GEORGIA TECH 33 - NOTRE DAME 3
The Pride of the ACC so far, the Yellow Jackets dropped the hammer on the Domers despite a somewhat clunky passing game (11 of 23, 121 yards) from UFC wannabe Taylor Bennett. All that is needed for the Jackets to win the league is for the running game - led by Tashard Choice and the powerful OL - to grind out 175+ yards per game, have Bennett dink-and-dunk and chuck it for 200 yards per contest, and make sure that Jon Tenuta's defense continues to screw with the minds of all those mediocre ACC QBs ("Matty Ice" Ryan aside). Just don't let The Chan get in the way.

MIAMI 31 - MARSHALL 3
You know big-time Hurricane football is back when the Orange Bowl is proudly half-full for a game against a non-Florida State, Virginia Tech, or Florida squad. 39,000+ saw Miami quietly control the game, scoring one touchdown per quarter and picking off Marshall QBs four times. Sure, Kirby Freeman was unimpressive (9 of 21, 86 yards, 1 TD, 1 INT), and he'll probably get abused like a fresh inmate at Oz next Saturday at Oklahoma, but for one week Miami football looks to be back on track.

CLEMSON 24 - FLORIDA STATE 18
Meh. I've rarely seen such a bipolar game as this one, and since the manic/happy side was delivered by FSU in the 2nd half, you can't help but leave this game thinking that the Noles - while still appearing to be a year or two away from prominence - will have a more encouraging future. Like many seasons prior, Clemson started this game HOT HOT HOT and then just sorta deflated in the third and fourth quarters, much like they've done over the second half of many a season under Tommy Bowden.

And for God's sake Tiger fans...act like you've been there before.

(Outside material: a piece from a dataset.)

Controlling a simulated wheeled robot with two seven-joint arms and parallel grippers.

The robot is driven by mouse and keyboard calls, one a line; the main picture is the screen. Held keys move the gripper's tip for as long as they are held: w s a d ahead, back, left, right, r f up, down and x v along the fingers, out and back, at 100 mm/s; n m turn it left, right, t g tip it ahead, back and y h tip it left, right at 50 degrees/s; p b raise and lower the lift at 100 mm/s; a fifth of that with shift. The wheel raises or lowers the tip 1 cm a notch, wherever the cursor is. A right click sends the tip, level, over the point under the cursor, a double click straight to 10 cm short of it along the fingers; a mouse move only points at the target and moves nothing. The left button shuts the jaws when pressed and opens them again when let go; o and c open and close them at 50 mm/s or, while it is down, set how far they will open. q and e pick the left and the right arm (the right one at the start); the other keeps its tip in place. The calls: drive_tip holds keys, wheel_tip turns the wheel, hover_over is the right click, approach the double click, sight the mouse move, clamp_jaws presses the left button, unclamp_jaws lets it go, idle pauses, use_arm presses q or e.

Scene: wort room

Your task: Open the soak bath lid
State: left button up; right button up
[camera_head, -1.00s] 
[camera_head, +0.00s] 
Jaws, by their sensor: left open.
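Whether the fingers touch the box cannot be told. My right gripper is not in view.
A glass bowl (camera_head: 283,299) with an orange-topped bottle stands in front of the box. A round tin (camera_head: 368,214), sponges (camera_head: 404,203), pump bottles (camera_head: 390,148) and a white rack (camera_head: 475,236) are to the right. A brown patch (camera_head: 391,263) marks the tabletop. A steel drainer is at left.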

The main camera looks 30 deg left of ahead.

Charging the field after hanging on against a #19 Florida State squad is almost as pathetic as the Noles' "offensive line" in the first half. FSU hasn't been rushing-the-field-worthy since about 2003.

3 comments:

Anonymous said...

Actually, the "powers that be" made rushing the field a 'tradition' at Clemson with an event they called "Gather at the Paw". Basically, the students (and families) are able to rush onto the field to meet players/coaches and sing the Alma Mater after every game. It was a response to the first of the Florida State big wins in which the students (rightfully) rushed the field and tore down the goal posts (rightly or wrongly).

Plus, this was a big game for us, coming on a Monday. Classes were cancelled and many of us were tailgating all the day long. So there was the excitement to factor in as well.

Jason Bini said...

If anything get a hold of yourself and get it right, instead of rushing the field 3 times...

Marcus said...

Thanks Matt...that clarifies things a bit. It still appeared as if it were the garden varierty rush, and it was perceived as such by many.

I guess it's fine as long as you guys don't go for the goalposts after beating #19. And since said goalposts collapsible, I guess that's taken care of as well.